In senso stretto, lasciare che siano gli altri a fare kosen-rufu è un altro modo di “avere due menti”. Il Daishonin afferma anche «Ricercare l’Illuminazione senza denunciare le eresie è vano come tentare di trovare l’acqua in mezzo al fuoco o il fuoco in mezzo all’acqua» (SND, 4, 100). Alla fine, sforzarsi a metà porta solo a nutrire un eterno rimpianto. È autolesionismo. È importante impegnarsi, avanzare senza esitazioni e vivere ogni istante tenendo alta la bandiera del movimento Soka con l’orgoglio di essere i membri della Divisione uomini della Soka Gakkai.

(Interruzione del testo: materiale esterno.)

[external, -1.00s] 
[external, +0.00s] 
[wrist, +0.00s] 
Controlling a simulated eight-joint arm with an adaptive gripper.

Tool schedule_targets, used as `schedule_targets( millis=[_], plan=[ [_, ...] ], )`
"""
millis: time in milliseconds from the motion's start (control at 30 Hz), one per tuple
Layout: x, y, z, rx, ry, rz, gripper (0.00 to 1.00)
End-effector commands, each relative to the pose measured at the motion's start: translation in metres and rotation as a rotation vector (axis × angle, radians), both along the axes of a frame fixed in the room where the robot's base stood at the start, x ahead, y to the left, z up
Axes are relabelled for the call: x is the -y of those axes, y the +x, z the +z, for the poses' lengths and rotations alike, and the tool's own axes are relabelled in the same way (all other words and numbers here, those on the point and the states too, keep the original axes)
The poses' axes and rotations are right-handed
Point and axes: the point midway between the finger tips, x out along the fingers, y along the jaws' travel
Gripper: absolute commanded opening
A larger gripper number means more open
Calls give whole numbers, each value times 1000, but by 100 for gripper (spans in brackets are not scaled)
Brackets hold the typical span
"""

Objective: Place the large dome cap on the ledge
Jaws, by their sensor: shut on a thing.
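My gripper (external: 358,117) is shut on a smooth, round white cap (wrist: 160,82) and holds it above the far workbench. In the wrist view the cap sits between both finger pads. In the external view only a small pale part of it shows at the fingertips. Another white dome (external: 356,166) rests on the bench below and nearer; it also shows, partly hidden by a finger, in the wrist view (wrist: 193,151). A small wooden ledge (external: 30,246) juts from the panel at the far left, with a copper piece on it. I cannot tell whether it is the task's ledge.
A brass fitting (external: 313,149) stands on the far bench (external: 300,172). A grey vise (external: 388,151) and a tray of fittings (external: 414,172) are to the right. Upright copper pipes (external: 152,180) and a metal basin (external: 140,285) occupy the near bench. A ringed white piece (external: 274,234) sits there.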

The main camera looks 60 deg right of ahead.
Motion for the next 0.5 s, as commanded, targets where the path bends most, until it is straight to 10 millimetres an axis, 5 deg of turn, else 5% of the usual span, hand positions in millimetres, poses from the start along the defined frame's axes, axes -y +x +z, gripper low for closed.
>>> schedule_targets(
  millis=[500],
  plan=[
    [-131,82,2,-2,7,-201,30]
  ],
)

Nichiren Daishonin afferma: «Il messaggio essenziale di questo trattato [L’apertura degli occhi] è che il destino del Giappone dipende esclusivamente da me. Una casa senza pilastri crolla, un uomo senza anima è morto. Io sono l’anima del popolo giapponese» (SND, 4, 57-58). La Soka Gakkai che ha ereditato lo spirito di adottare la dottrina corretta per la pace del paese, è il pilastro e l’anima del Giappone. La Divisione uomini è il pilastro centrale della Soka Gakkai, un solido bastione di nobili persone comuni.

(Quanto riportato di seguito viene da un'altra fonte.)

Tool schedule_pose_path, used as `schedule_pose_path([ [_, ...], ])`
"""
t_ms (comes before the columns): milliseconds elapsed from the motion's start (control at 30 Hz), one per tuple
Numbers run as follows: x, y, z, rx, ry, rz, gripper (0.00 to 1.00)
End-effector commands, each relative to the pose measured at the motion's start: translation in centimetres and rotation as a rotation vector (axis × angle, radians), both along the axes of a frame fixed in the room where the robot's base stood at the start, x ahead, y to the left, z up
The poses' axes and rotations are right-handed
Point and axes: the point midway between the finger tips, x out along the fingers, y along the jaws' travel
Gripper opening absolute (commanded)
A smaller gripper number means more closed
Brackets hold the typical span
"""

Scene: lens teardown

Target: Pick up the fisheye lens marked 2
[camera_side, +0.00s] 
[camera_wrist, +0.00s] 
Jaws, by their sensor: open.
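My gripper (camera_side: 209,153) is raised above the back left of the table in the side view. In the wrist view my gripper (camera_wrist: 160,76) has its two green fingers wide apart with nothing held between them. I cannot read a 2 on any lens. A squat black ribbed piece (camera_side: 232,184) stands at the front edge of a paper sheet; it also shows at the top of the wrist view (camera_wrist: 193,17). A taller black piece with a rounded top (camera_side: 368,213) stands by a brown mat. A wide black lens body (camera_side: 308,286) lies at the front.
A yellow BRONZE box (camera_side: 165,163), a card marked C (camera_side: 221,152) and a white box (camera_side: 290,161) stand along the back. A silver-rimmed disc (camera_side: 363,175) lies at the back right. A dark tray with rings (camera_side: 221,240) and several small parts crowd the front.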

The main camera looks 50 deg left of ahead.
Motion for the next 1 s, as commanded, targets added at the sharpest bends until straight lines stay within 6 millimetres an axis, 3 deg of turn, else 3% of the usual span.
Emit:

«È meglio vivere un solo giorno con onore piuttosto che morire a centovent’anni in disgrazia» (SND, 4, 177), afferma il Daishonin. Un giorno dedicato a kosen-rufu è un prezioso giorno di fortuna che durerà per sempre. Per favore fate in modo di non avere dei rimpianti.
Il poeta scozzese Robert Burns (1759-96) ha scritto «Oggi è il giorno, adesso è l’ora; guarda il minaccioso fronte della battaglia». Adesso è il momento di alzarsi e di affrontare la sfida! Qualsiasi cosa accada, non arretrate. In ogni lotta, il segreto della vittoria è una fervida preghiera, il passo successivo è agire con coraggio. Conservando il coraggio, la speranza e la perseveranza, spronate ciascuno all’azione e incoraggiatevi a vicenda per la vittoria. Questa è la ricetta per vincere in qualsiasi campagna.
Ai membri più giovani della Divisione uomini, ai pensionati degni di lode che fanno attività nel Tayo-kai e a tutti i membri della Divisione uomini, pilastro di kosen-rufu, dico: non siate sconfitti! Miei valorosi campioni della Divisione uomini, lottiamo insieme e conseguiamo una vittoria dopo l’altra.